Problem statement -
What is needed is the run of lines from the one with "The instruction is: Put" through the close of the data, set down exactly.
%%
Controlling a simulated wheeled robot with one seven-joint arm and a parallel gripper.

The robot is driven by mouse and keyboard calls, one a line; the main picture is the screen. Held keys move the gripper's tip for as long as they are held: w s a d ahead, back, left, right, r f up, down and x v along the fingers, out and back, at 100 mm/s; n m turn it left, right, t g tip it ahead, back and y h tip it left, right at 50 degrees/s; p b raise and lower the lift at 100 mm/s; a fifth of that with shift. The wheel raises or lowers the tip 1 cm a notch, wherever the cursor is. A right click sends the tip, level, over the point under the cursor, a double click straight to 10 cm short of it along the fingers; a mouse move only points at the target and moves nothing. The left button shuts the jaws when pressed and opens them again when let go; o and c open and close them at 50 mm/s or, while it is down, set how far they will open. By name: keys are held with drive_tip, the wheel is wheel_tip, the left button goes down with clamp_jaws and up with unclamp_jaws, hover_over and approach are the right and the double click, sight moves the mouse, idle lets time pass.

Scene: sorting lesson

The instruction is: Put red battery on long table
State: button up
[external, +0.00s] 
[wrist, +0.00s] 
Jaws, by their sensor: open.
%%
Response below -
The instruction is: Put red battery on long table
State: button up
[external, +0.00s] 
[wrist, +0.00s] 
Jaws, by their sensor: open.

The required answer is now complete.